Decision-making in Centrifugal Federal Systems: what can Catalonia and Spain truly learn from the Canadian experience? (PRE223/25/000008)

DETALLES

Entidad financiadora: Institut d’Estudis d’Autogovern.

Investigador Principal: Elia Marzal Yetano (Universidad de Barcelona).

Duración: 06/11/2025-05/11/2027

RESUMEN

This project develops a normative and analytical framework to assess the constitutional legitimacy of decision-making procedures in deeply plural and plurinational states. It takes as its point of departure the 1998 Reference re Secession of Quebec of the Supreme Court of Canada, understood not merely as a doctrinal pronouncement on secession, but as a constitutional theory of negotiated sovereignty grounded in democratic principles.

The Court’s reasoning articulated a conditional “duty to negotiate” triggered by a clear expression of popular will. Rather than endorsing unilateral secession or entrenching a veto structure, the judgment proposed a procedurally mediated model of constitutional change that seeks to reconcile federalism, democracy, constitutionalism, and the protection of minorities. This project interprets that model as an attempt to address a structural tension characteristic of centrifugal federal systems: the conflict between majority rule at the state level and the claims of territorially concentrated permanent minorities.
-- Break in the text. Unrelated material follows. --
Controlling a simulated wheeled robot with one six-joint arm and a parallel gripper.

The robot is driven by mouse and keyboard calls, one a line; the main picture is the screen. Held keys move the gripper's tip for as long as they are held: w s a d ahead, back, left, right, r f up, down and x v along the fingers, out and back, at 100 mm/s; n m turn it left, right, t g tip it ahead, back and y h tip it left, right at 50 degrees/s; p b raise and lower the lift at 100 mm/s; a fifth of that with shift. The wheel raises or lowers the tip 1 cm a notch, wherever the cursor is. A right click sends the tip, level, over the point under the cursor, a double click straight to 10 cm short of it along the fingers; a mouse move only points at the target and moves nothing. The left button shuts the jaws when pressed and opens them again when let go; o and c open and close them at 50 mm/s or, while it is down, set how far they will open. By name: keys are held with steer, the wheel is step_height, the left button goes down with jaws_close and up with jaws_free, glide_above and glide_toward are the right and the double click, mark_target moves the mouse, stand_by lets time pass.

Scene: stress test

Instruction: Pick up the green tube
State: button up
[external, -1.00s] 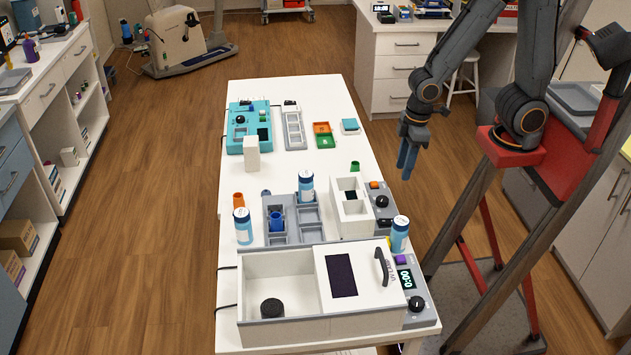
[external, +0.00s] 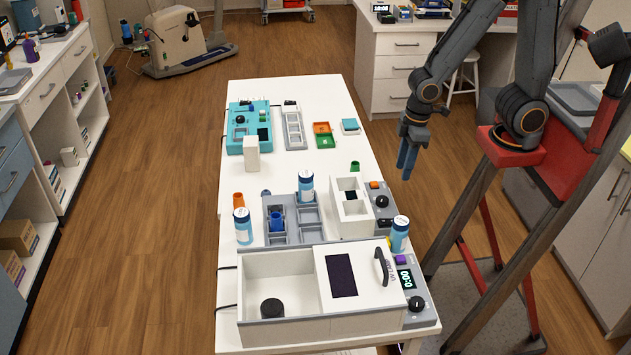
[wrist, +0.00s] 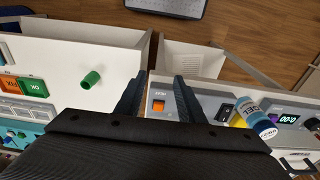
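The small green tube (external: 355,166) stands on the white table (external: 290,92), near its right edge, behind the white block with square wells. In the wrist view the green tube (wrist: 91,79) lies left of my fingers, apart from them. My gripper (external: 406,165) hangs in the air to the right of the tube, beyond the table's right edge in the external picture. In the wrist view the two dark fingers of my gripper (wrist: 159,78) are spread with nothing between them.
The white well block (external: 351,223) with its control unit (external: 381,201) stands in front of the tube. Blue-capped bottles (external: 399,236) and a grey rack (external: 278,236) are nearby. An orange-and-green tray (external: 324,141) stands behind left. Table around the tube is clear.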

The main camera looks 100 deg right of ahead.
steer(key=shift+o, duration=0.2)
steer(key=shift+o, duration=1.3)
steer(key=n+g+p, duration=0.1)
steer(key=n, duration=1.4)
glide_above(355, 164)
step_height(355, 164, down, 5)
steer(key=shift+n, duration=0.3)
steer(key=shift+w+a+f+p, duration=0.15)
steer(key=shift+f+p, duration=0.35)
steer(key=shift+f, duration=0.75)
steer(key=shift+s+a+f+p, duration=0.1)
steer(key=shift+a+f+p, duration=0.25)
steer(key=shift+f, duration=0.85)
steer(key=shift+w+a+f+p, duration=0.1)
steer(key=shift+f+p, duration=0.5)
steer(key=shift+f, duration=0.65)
The research pursues three theoretical objectives. First, it reconstructs the internal normative logic of the Court’s framework and situates it within competing paradigms of Canadian federalism (bilateral, multilateral, and federal-institutional). Second, it evaluates the model through the lens of democratic theory, drawing in particular on social choice theory, public choice theory, and theories of consensus democracy to examine whether procedural clarity can generate legitimacy under conditions of deep disagreement. Third, it critically assesses subsequent institutional responses—most notably the federal Clarity Act and Quebec’s Loi 99—as competing interpretations of the scope and limits of constitutional negotiation.

Through a structured comparison with Spain, the project aims to refine the theoretical conditions under which a constitutional duty to negotiate can be normatively justified in plurinational democracies.